Sylvia Plath racconterà questa sua esperienza nel romanzo semi-autobiografico The Bell Jar (La Campana di Vetro), pubblicato nel 1963 sotto lo pseudonimo di Victoria Lucas.

La felicità per Sylvia sembra arrivare nel 1956, anno in cui sposa il poeta inglese Ted Hughes con il quale ebbe due figli. Ciononostante la campana di vetro sotto la quale Sylvia vive (oppure è imprigionata?) comincia ad incrinarsi quando Ted la tradisce con Assia Wevill, moglie di un amico poeta. Il tradimento di Hughes fu la goccia che fece traboccare il vaso e, di lì a poco, il matrimonio finì.

Liberatasi così dalla sua condizione di moglie, mansione che Sylvia Plath considerava un vero e proprio ricatto alla sua attività di scrittrice, ottiene la custodia dei figli e li porta a vivere con sé a Londra. Tuttavia, Sylvia deve fare i conti con i problemi economici ed è in questo periodo che la sua produzione poetica e letteraria trova il suo apogeo andando, però, di pari passo con il suo crollo psichico.

Appartiene a questo periodo il romanzo sopracitato The Bell Jar che diventa una potente testimonianza del disperato bisogno di affermazione di una donna lacerata dal conflitto irrisolto tra le aspirazioni personali ed il ruolo impostole dalla società.

L’11 febbraio 1963 Sylvia prepara fette di pane imburrato per i figli, sigilla porte e finestre, scrive l’ultima poesia “Orlo”, apre il gas, infila la testa nel forno e si toglie la vita.

Questa donna di neanche trentun’anni torturata dalla sua ansia di vivere e di esprimersi, lacerata dal conflitto dell’essere per sé e l’essere per gli altri, ci lascia un’infinità di poesie violente e disperate.

Sylvia Plath è tuttora la prima poetessa, insieme ad Amy Lowell, ad aver vinto un Premio Pulitzer per la poesia postumo nel 1982.

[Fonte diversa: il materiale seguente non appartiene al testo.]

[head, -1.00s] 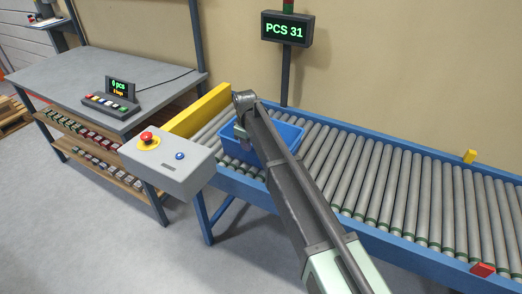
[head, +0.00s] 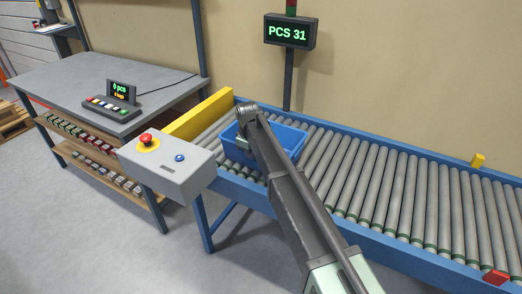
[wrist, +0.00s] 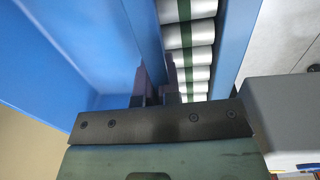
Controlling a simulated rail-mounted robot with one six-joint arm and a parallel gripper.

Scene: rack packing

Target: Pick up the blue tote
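The blue tote (head: 291,136) sits on the left end of the roller conveyor, partly covered by my arm in the head view. In the wrist view its inside (wrist: 75,55) fills the upper left, and one wall runs down to my fingers. My gripper (wrist: 157,88) has one dark finger on each side of this wall, close together, and appears shut on it. The fingertips are hard to make out. In the head view the fingers are hidden behind my arm. The tote rests level on the rollers.
The roller conveyor (head: 385,185) is clear to the right of the tote. A yellow end stop (head: 198,116) stands left of it. A grey control box (head: 168,168) with a red button is at the front left. A grey workbench (head: 100,82) is farther left.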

Con gli anni la sua figura fu riportata alla luce e divenne un caso letterario, emblema delle rivendicazioni femministe del Novecento.

Il suo mito è stato portato sul grande schermo nel 2003 con il film Sylvia in cui Gwyneth Paltrow dà il volto a questa grande donna e scrittrice il cui grido è rimasto inascoltato per troppo tempo.

Fonti

Sylvia Plath (biografia)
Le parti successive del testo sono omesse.